Il cantiere (1958-1961)
Il grande cantiere aperto nel 1958 fu una manna dal cielo per una popolazione locale interessata da un fortissimo flusso migratorio, beneficio rafforzato anche dal fatto che gli operai della zona erano già altamente specializzati nella costruzione di dighe, spesso realizzate all'estero.
La realizzazione della diga del Vajont procedette speditamente con l'ultima modifica al progetto originario, che innalzò ulteriormente la quota dell'invaso ai 722,50 metri finali.
L'anno successivo, nel pieno dei lavori di costruzione, si verificò una frana nel serbatoio di Pontesei, parte del "sistema Vajont". Era il 22 marzo 1959 quando circa tre milioni di metri cubi di roccia e detriti si riversarono nel bacino idrico, fortunatamente senza gravi conseguenze.
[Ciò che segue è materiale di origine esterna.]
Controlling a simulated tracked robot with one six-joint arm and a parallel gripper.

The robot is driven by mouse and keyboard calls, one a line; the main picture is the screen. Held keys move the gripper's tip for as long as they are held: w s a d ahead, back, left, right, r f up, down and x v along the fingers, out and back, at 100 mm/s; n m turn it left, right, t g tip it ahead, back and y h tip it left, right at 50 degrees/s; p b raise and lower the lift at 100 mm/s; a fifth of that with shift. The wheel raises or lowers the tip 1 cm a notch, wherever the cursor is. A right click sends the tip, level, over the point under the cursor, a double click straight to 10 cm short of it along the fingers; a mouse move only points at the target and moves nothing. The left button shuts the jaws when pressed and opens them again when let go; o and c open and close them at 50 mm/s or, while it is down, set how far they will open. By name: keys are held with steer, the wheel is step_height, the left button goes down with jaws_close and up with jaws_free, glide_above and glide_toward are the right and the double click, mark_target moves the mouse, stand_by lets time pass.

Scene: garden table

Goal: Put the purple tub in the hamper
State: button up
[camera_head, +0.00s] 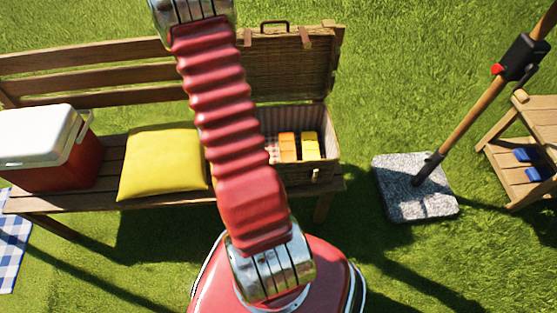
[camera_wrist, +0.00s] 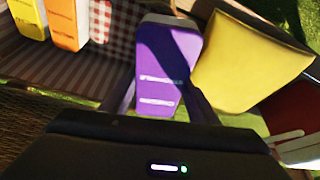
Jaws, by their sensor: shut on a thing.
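The purple tub (camera_wrist: 168,62) is in the wrist view, between the fingers of my gripper (camera_wrist: 161,100), which is shut on it. The open wicker hamper (camera_head: 310,174) stands on the right end of the bench, its lid raised at the back. In the head view my arm hides my gripper and the tub.
An orange tub (camera_head: 288,146) and a yellow tub (camera_head: 310,146) stand in the hamper. The yellow cushion (camera_head: 160,162) and a red cooler (camera_head: 55,165) occupy the bench (camera_head: 113,155) to the left. A parasol base (camera_head: 412,190) and wooden steps (camera_head: 530,170) stand at right.

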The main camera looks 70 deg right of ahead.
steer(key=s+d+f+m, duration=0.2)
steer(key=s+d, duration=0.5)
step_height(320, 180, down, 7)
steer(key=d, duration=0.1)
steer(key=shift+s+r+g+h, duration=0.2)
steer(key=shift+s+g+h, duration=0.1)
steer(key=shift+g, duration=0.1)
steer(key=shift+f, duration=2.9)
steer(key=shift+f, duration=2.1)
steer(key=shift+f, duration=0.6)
L'allarme era scattato.
I collaudi e la tragedia
Nel 1960 fu testato l'invaso sperimentale, che raggiunse la quota 650m mentre erano ancora in atto i lavori di costruzione della parte sommitale del doppio arco. Fu in questa occasione che si accentuarono gli smottamenti franosi, più volte minimizzati dal Professor Dal Piaz. Il 9 novembre 1960 una frana di circa 800.000 metri cubi rovinava dal fianco del monte Toc (da cui si staccherà la grande frana alla base della tragedia del 1963) nel bacino del Vajont, fortunatamente ancora ad un livello che permise alla struttura di contenere l'onda di piena. Dopo l'episodio gli ingegneri Edoardo Semenza (figlio di Carlo) ed il collega austriaco Leopold Muller si mossero abbassando il livello di invaso in via precauzionale, iniziando parallelamente a studiare piani strategici per poter rallentare o arrestare la frana, purtroppo mai messi in atto.
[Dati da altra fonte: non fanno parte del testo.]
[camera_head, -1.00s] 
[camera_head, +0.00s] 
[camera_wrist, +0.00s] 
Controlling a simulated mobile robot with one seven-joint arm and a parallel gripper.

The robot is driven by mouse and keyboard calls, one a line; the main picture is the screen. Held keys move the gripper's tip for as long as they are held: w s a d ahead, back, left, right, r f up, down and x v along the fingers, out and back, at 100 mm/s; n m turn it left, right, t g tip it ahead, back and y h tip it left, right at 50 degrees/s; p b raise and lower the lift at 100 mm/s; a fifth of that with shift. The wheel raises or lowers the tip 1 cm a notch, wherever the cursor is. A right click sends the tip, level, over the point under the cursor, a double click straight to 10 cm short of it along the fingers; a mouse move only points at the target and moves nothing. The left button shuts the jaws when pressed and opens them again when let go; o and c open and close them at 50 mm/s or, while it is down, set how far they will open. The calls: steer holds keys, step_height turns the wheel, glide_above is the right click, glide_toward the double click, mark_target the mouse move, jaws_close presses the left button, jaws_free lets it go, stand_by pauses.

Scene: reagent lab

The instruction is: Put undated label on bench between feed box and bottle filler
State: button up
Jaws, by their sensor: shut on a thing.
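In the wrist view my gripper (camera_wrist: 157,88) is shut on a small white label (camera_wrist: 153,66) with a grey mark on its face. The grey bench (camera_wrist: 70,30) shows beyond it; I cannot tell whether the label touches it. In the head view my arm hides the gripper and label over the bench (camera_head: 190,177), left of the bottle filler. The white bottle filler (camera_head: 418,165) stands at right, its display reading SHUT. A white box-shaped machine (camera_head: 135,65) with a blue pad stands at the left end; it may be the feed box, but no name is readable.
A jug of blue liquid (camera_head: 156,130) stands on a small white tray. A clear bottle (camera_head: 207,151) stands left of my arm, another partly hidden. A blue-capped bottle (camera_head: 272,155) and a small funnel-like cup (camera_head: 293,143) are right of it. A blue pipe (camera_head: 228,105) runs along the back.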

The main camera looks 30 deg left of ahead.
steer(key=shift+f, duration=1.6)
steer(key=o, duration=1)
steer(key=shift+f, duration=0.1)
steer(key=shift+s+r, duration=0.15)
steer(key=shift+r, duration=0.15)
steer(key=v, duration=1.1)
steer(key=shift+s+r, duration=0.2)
Nel frattempo il colossale lavoro di centinaia di operai terminò nell'ottobre 1961. La diga a doppio arco più alta del mondo era pronta per il ciclo di collaudi previsti dalla legge. Sarà proprio durante le successive prove di invaso che il fronte di frana riprenderà a muoversi alla rilevante velocità di 2 m/s.
Durante i collaudi, fu approvato lo riempimento dell'invaso fino ai 715 metri, quota mai raggiunta in quanto lo smottamento originatosi dal monte Toc stava accelerando progressivamente. Le operazioni di svuotamento del Vajont subirono rallentamenti dovuti anche all'intricato passaggio di testimone tra la SADE e l'ENEL, conseguenza della nazionalizzazione del mercato dell'energia elettrica del 1962.
Mentre procedevano le operazioni di svuotamento del bacino, alla 23:39 del 9 ottobre 1963 la storia della diga del Vajont si interrompeva bruscamente quando 270 milioni di metri cubi di terra e roccia si staccarono dal monte Toc sollevando un onda di 200 metri di fronte che, superando il coronamento della diga, provocò una frana che alla velocità di circa 100 km/h investì l'abitato di Longarone, spegnendo oltre 2.000 vite. E senza mai aver acceso una sola lampadina, perché l'opera orgoglio dell'energia nazionale non entrò mai in funzione.